Researchers led by Vinothan N. Manoharan at the Harvard School of Engineering and Applied Sciences want to recreate this effect, giving man-made materials structural color. Producing structural color is not easy, though; it often requires a material’s molecules to be in a very specific crystalline pattern, like the natural structure of an opal, which reflects a wide array of colors. But the pores on the cotinga’s feathers lack a regular order and are therefore a prime target for imitation.
Manoharan's lab has devised a system where microcapsules are filled with a disordered solution of even smaller particles suspended in water. When the microcapsule is partly dried out, it shrinks, bringing the particles closer and closer together. Eventually the average distance between all the particles will give rise to a specific reflected color from the capsule. Shrink the capsule a bit more, and they become another color, and then another.
“Most color you get in paints, coatings or cosmetics, even, comes from the selective absorption and reflection of light. What that means is that the material is absorbing some energy, and that means that over time, the material will fade,” says Manoharan.
The sun’s energy pummels the molecules in conventional pigments. Eventually, the molecules simply deteriorate and no longer absorb the colors they used to, leading to sun bleaching. Manoharan’s group is currently testing their innovation to see if it can create an effectively ageless color.

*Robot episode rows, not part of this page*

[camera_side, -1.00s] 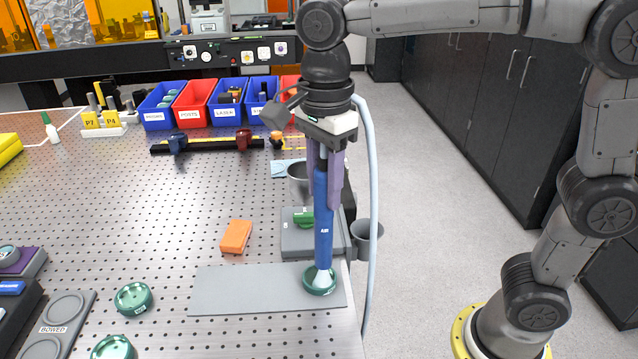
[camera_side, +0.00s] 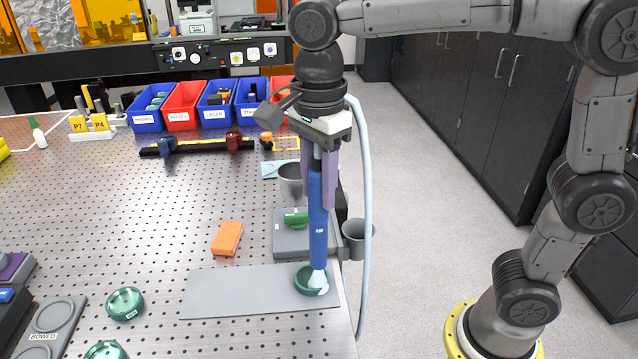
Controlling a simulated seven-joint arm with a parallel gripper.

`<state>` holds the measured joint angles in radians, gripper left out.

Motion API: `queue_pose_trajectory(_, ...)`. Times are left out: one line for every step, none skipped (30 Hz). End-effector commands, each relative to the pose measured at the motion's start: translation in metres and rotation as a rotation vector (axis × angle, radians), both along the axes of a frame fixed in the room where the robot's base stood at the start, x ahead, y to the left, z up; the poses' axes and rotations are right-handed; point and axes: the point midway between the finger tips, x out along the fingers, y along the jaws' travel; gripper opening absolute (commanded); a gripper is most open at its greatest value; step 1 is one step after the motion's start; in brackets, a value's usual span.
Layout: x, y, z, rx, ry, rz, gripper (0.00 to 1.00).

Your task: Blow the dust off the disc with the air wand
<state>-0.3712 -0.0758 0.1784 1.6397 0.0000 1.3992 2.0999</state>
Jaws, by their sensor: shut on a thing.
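My gripper (camera_side: 320,195) is shut on the blue air wand (camera_side: 318,225) and holds it nearly upright, nozzle down. The pale nozzle (camera_side: 318,278) is over the right part of a green disc (camera_side: 300,286) and hides some of it. I cannot tell whether the nozzle touches the disc. The disc lies on the right end of a flat grey mat (camera_side: 235,293). Any dust on it is too small to make out. A pale hose (camera_side: 367,200) hangs to the right of the wand.
An orange block (camera_side: 227,239) lies behind the mat. A grey stand with a green piece (camera_side: 296,218) and a metal cup (camera_side: 291,182) are behind the disc. Another cup (camera_side: 356,240) hangs at the table's right edge. More green discs (camera_side: 125,303) lie front left, beside a "BOWED" tray (camera_side: 50,325).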

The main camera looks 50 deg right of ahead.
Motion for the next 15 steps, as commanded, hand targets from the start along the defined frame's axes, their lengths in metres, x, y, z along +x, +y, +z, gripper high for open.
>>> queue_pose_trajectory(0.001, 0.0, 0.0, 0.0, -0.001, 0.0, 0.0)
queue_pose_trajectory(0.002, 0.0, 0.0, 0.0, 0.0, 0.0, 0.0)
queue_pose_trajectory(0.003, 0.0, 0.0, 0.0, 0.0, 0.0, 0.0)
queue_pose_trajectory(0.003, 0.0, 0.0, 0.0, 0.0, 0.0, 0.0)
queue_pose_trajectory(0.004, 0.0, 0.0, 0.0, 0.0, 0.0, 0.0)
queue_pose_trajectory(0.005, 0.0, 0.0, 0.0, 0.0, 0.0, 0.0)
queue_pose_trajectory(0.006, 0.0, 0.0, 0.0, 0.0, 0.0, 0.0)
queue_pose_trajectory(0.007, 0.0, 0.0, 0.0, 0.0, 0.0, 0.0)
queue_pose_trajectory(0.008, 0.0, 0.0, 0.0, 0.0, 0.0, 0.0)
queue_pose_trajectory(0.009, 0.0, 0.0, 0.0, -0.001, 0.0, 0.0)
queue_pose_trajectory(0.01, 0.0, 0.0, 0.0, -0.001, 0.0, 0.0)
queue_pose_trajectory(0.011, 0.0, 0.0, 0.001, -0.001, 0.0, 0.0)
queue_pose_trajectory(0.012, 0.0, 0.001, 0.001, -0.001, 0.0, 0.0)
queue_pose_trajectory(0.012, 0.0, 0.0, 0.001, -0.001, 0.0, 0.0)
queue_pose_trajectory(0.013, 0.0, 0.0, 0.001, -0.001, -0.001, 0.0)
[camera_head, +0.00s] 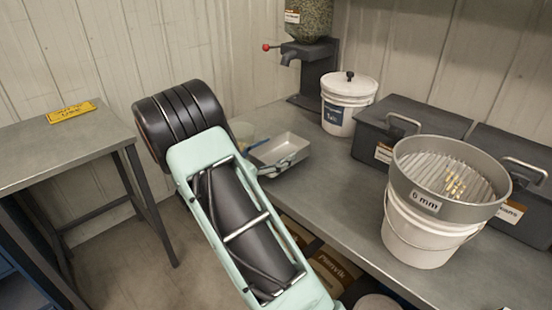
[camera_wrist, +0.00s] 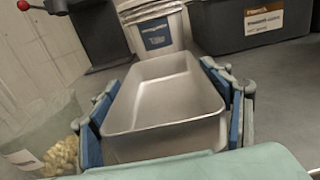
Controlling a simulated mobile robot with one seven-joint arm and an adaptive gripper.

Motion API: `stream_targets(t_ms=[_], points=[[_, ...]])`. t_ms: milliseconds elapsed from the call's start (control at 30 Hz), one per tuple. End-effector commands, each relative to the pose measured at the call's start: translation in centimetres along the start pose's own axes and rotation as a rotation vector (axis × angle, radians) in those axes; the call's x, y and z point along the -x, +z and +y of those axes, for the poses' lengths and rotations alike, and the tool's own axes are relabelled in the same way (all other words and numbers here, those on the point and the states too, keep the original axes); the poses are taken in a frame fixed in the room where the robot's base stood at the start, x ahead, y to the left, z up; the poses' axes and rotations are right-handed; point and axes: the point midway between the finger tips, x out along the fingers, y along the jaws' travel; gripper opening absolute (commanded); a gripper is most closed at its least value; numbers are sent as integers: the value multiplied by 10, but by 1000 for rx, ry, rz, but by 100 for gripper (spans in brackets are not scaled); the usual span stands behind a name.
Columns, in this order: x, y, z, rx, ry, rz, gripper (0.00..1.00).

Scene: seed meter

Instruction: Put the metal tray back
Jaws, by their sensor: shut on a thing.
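The metal tray (camera_head: 287,148) is a shallow, open silver pan at the left end of the grey bench, partly hidden by my arm in the head view. In the wrist view the metal tray (camera_wrist: 165,95) looks empty. My gripper (camera_head: 272,160) is shut on it, with the blue-padded fingers along its two sides; in the wrist view my gripper (camera_wrist: 168,118) spans its near part. I cannot tell whether the tray touches the bench.
A clear container (camera_wrist: 45,145) with pale seeds stands left of the tray. The seed dispenser (camera_head: 310,55) with a red-knobbed lever is behind. A lidded white bucket (camera_head: 347,103), dark boxes (camera_head: 405,135) and a sieve (camera_head: 450,175) on a white bucket stand right. A side table (camera_head: 55,150) is left.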

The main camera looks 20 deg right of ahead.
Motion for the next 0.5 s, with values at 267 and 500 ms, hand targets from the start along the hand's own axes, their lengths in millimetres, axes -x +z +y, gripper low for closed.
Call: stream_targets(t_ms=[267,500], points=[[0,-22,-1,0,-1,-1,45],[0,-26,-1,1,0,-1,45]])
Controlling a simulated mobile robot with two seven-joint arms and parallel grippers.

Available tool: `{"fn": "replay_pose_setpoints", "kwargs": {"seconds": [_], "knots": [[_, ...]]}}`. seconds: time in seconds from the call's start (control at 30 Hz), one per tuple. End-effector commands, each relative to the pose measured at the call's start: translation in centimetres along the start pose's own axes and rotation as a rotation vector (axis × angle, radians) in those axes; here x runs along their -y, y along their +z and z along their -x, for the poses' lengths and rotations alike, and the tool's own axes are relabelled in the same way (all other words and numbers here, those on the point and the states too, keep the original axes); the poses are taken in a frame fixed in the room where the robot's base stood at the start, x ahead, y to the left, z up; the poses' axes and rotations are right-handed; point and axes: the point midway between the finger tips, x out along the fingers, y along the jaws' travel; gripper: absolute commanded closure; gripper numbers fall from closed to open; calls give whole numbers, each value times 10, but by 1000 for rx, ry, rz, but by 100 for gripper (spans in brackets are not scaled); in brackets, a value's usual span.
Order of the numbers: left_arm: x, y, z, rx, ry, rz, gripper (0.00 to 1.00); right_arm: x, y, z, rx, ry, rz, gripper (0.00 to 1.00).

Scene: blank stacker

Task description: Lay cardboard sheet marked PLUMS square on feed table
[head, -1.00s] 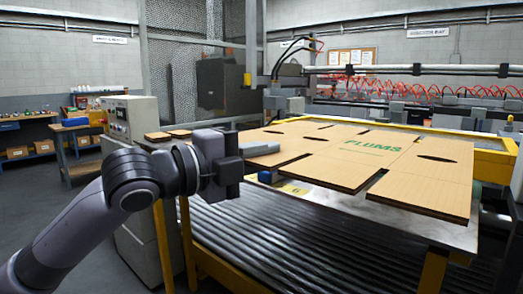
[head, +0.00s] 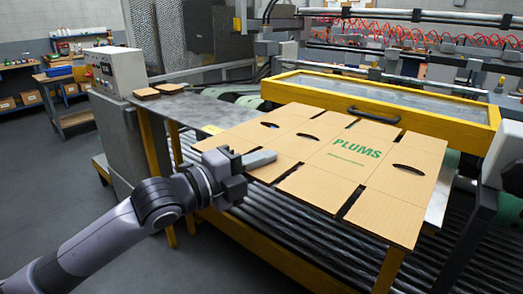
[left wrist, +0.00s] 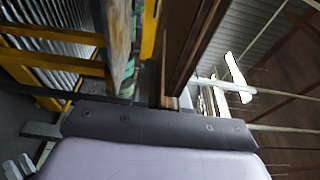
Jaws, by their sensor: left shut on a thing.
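The tan cardboard sheet marked PLUMS (head: 324,172) lies flat, green print up, over the feed table (head: 188,107) in the head view. It has dark slots and oval hand holes. Its near edge reaches out over the dark rollers. I cannot tell whether it touches the table top or hangs just above it. My left gripper (head: 262,160) is shut on the sheet's near left edge. In the left wrist view a brown board edge (left wrist: 188,60) runs up from the jaws. My right gripper is not in view.
A yellow frame with a dark handle (head: 372,114) stands close behind the sheet. Small cardboard pieces (head: 146,93) lie at the table's left end, beside a grey control box (head: 115,70). Bare metal shows left of the sheet. Dark rollers (head: 300,222) lie below.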

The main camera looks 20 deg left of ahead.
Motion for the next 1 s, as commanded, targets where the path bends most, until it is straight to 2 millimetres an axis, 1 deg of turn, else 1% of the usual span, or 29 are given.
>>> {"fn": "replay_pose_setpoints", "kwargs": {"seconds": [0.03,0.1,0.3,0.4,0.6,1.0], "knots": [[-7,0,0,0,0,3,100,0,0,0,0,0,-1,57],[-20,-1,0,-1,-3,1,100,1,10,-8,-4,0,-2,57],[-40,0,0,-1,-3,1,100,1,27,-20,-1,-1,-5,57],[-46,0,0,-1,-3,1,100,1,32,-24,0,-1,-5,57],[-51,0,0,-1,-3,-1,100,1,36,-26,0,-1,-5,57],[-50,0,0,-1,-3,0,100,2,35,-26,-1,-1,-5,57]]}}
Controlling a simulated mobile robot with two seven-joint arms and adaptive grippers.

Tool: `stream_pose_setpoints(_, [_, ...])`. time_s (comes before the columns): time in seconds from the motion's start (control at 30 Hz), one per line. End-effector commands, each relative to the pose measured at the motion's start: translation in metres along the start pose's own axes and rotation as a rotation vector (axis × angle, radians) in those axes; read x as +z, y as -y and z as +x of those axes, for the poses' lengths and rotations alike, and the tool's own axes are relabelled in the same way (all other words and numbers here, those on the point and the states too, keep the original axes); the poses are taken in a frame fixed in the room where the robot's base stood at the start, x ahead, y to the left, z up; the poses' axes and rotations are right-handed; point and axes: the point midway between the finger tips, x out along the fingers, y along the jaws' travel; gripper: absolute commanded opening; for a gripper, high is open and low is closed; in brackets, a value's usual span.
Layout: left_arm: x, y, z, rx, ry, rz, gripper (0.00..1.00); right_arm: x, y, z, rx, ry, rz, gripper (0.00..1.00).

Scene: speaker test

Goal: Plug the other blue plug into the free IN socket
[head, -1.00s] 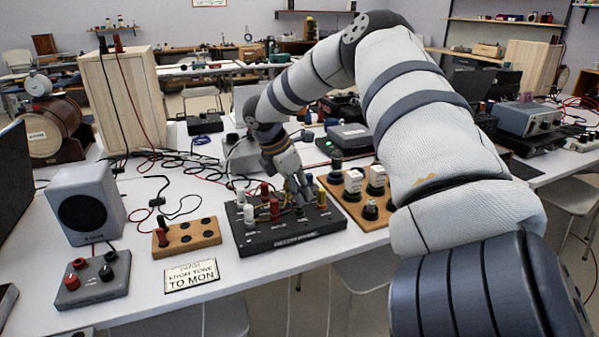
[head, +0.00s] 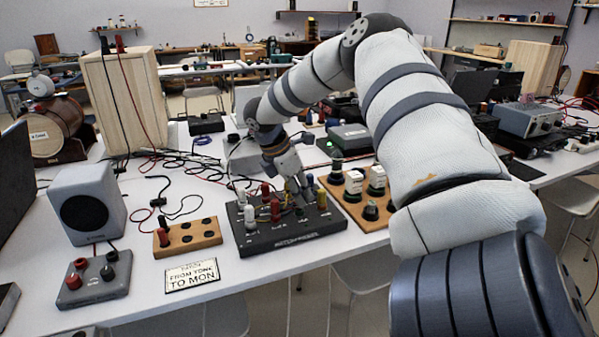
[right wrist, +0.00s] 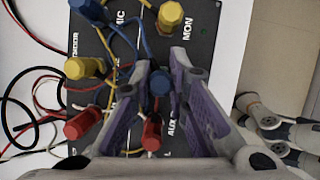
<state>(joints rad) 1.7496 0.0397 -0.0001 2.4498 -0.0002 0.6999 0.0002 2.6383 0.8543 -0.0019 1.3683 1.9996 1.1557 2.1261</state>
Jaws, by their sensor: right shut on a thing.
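The black patch box (head: 285,239) stands near the table's front edge in the head view, with white, red, yellow and blue plugs standing on it. My right gripper (head: 299,196) is low over its right half. In the right wrist view my right gripper (right wrist: 160,98) is shut on a blue plug (right wrist: 160,82), between its two purple-padded fingers. Another blue plug (right wrist: 90,10) stands at the upper left, with a blue cable nearby. I cannot make out an IN label or a free socket; the fingers hide part of the box. My left gripper is not in view.
Close around the fingers are yellow plugs (right wrist: 171,17), red plugs (right wrist: 152,133) and loose cables. Beside the box are a wooden block with holes (head: 187,239) and a wooden board with several knobs (head: 372,225). A card (head: 192,275) reads "FROM TONE TO MON".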

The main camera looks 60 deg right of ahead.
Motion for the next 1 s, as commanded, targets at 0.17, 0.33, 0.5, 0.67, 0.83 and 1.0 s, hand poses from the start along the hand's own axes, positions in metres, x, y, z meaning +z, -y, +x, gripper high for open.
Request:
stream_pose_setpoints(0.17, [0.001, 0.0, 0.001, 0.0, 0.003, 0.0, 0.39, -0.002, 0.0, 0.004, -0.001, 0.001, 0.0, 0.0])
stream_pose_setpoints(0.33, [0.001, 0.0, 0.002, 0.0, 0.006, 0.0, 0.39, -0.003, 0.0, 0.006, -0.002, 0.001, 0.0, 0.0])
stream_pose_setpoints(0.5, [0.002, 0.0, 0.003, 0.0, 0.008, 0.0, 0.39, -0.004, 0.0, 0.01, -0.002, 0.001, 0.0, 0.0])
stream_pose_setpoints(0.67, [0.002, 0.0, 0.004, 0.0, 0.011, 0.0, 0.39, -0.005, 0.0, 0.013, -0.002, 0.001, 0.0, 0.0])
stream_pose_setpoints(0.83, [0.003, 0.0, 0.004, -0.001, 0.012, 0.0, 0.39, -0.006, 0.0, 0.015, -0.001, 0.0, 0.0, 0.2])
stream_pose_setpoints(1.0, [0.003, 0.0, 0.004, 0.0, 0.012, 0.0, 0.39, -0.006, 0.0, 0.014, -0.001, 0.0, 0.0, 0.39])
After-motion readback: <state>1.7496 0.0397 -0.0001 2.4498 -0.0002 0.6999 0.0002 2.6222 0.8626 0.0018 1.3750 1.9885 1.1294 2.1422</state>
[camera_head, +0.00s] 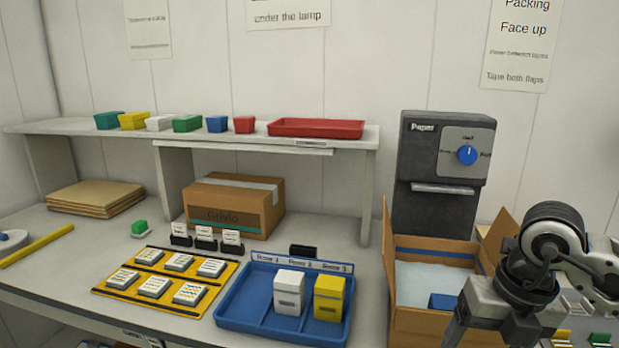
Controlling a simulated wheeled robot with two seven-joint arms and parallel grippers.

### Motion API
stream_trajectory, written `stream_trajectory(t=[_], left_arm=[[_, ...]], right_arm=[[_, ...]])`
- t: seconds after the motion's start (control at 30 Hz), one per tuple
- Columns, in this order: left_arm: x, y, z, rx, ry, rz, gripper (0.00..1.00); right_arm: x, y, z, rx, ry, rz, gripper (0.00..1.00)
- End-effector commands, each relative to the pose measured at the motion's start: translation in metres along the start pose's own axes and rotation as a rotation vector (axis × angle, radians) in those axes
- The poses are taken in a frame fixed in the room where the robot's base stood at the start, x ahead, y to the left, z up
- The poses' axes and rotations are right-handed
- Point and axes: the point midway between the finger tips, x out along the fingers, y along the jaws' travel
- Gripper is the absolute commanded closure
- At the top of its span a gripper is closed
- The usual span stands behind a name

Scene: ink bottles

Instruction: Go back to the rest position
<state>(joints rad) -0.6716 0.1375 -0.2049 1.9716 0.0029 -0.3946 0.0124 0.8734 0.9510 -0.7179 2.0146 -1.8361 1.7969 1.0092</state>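My right arm comes in from the right edge, and its gripper (484,325) hangs over the right side of the open cardboard carton (432,324). Its fingertips run towards the bottom edge, so I cannot tell whether it is open or shut. My left gripper is not in view. Inside the carton a blue box (443,301) lies on pale lining, partly hidden by the carton wall. A blue tray (238,313) left of the carton holds a white box (289,292) and a yellow box (328,297), both upright; its leftmost compartment is empty.
A dark paper dispenser (437,205) stands behind the carton. A yellow mat (120,288) with several white cards lies left of the tray. A brown box (230,208) is under the shelf (80,127), which bears small coloured boxes and a red tray (316,128).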

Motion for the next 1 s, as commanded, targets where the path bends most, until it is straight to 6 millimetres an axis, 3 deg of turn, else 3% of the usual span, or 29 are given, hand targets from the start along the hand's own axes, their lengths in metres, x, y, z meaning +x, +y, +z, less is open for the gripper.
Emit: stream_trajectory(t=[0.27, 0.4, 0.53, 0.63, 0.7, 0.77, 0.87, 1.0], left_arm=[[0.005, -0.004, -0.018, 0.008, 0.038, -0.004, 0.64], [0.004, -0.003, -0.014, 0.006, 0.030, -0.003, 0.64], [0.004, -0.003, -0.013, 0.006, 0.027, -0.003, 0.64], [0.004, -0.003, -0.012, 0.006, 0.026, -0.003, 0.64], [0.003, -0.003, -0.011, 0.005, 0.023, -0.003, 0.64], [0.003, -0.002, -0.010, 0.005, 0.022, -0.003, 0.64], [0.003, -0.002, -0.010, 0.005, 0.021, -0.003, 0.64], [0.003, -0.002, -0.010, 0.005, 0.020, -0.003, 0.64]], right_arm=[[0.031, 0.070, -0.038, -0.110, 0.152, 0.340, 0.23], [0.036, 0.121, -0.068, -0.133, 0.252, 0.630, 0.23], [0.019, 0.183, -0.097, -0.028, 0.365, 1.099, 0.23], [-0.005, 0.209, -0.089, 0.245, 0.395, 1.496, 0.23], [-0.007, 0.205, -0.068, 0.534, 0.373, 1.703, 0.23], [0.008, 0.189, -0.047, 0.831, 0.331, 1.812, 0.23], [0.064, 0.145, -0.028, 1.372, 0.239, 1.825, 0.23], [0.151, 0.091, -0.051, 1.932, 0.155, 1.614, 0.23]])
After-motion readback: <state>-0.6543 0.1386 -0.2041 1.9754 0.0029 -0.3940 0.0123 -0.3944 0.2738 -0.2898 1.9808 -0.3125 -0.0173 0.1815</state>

Electronic display technology—for example, e-readers—might also benefit from this advance. The microcapsules could be used in displays that create pixels with colored particles rather than LEDs, liquid crystals, or black-and-white “electronic ink.”
“We think it could be possible to create a full-color display that won’t fade over time,” says Manoharan. “The dream is that you could have a piece of flexible plastic that you can put graphics on in full color and read in bright sunlight.”